EXERCISE PROMPT
The material below holds a span beginning at the line with "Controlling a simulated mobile" and ending at the line with "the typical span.". Quote that span exactly, both ends included, and only that span.

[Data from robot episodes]
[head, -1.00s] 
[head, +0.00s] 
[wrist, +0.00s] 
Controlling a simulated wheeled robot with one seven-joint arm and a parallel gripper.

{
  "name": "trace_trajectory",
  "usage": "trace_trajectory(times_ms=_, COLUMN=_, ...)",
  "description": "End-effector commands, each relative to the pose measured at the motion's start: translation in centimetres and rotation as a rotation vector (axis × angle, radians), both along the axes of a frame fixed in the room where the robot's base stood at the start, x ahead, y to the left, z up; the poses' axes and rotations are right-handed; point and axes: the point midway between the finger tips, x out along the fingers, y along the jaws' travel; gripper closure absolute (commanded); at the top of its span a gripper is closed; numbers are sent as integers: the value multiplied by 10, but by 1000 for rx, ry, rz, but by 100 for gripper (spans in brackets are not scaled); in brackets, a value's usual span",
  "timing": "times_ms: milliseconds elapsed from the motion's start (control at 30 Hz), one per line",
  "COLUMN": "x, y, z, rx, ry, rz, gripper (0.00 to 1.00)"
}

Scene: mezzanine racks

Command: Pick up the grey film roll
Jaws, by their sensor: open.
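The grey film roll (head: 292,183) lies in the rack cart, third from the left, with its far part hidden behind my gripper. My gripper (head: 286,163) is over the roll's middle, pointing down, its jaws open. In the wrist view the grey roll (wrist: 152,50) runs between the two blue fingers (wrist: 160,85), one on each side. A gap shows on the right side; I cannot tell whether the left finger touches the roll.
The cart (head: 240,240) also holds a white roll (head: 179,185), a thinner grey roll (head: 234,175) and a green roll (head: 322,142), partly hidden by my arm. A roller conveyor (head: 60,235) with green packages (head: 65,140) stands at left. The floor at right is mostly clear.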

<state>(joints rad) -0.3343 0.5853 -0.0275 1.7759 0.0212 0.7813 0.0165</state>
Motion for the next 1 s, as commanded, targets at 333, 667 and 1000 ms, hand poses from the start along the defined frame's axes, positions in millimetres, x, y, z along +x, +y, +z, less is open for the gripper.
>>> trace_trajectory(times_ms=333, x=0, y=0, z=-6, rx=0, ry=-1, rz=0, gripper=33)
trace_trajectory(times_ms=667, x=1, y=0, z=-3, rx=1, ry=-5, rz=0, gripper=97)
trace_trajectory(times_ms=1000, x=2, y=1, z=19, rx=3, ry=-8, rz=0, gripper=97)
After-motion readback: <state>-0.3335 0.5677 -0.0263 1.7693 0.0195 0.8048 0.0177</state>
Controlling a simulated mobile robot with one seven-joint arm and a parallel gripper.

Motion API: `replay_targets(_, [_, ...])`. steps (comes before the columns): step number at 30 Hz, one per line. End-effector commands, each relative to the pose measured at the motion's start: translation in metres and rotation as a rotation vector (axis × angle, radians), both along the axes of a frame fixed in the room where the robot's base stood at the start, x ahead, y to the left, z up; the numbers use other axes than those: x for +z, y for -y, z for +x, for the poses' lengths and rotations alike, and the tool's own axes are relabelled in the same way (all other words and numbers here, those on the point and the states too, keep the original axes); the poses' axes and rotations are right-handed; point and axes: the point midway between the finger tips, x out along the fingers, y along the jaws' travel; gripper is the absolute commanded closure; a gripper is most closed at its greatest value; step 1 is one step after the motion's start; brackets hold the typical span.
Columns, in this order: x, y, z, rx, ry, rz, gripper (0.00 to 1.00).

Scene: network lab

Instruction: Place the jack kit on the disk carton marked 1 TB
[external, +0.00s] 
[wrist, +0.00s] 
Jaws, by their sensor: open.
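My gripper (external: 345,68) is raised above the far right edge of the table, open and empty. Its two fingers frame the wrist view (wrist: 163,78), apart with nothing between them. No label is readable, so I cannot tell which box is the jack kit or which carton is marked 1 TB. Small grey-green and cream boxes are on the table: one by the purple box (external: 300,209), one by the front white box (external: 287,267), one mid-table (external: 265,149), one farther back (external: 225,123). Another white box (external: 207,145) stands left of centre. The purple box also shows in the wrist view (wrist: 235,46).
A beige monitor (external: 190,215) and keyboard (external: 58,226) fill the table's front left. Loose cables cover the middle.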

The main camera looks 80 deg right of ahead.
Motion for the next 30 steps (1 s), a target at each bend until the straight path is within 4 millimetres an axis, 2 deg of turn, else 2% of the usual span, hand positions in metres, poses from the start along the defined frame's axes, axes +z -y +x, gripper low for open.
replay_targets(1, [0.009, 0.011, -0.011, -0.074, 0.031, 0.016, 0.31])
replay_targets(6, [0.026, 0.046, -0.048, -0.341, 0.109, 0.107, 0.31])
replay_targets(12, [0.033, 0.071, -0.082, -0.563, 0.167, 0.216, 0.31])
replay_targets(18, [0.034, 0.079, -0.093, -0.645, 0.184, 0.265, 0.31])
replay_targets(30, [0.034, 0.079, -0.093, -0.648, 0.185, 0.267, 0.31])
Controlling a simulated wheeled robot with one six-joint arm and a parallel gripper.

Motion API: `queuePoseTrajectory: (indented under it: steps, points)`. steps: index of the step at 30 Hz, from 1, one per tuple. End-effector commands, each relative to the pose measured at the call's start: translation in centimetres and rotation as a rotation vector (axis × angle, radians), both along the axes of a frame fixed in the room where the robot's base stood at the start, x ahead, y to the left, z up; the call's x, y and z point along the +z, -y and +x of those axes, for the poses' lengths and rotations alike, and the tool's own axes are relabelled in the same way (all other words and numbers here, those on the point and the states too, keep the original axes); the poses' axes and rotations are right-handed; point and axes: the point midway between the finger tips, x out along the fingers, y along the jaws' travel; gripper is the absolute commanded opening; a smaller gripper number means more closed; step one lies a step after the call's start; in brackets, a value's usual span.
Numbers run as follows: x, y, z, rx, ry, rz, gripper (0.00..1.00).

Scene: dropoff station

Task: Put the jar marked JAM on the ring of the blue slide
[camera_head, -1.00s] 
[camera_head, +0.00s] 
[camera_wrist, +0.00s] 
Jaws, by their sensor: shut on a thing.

TASK RESPONSE
Controlling a simulated mobile robot with one seven-joint arm and a parallel gripper.

Motion API: `replay_targets(_, [_, ...])`. steps (comes before the columns): step number at 30 Hz, one per line. End-effector commands, each relative to the pose measured at the motion's start: translation in metres and rotation as a rotation vector (axis × angle, radians), both along the axes of a frame fixed in the room where the robot's base stood at the start, x ahead, y to the left, z up; the numbers use other axes than those: x for +z, y for -y, z for +x, for the poses' lengths and rotations alike, and the tool's own axes are relabelled in the same way (all other words and numbers here, those on the point and the states too, keep the original axes); the poses' axes and rotations are right-handed; point and axes: the point midway between the finger tips, x out along the fingers, y along the jaws' travel; gripper is the absolute commanded closure; a gripper is most closed at its greatest value; step 1 is one step after the motion's start; brackets hold the typical span.

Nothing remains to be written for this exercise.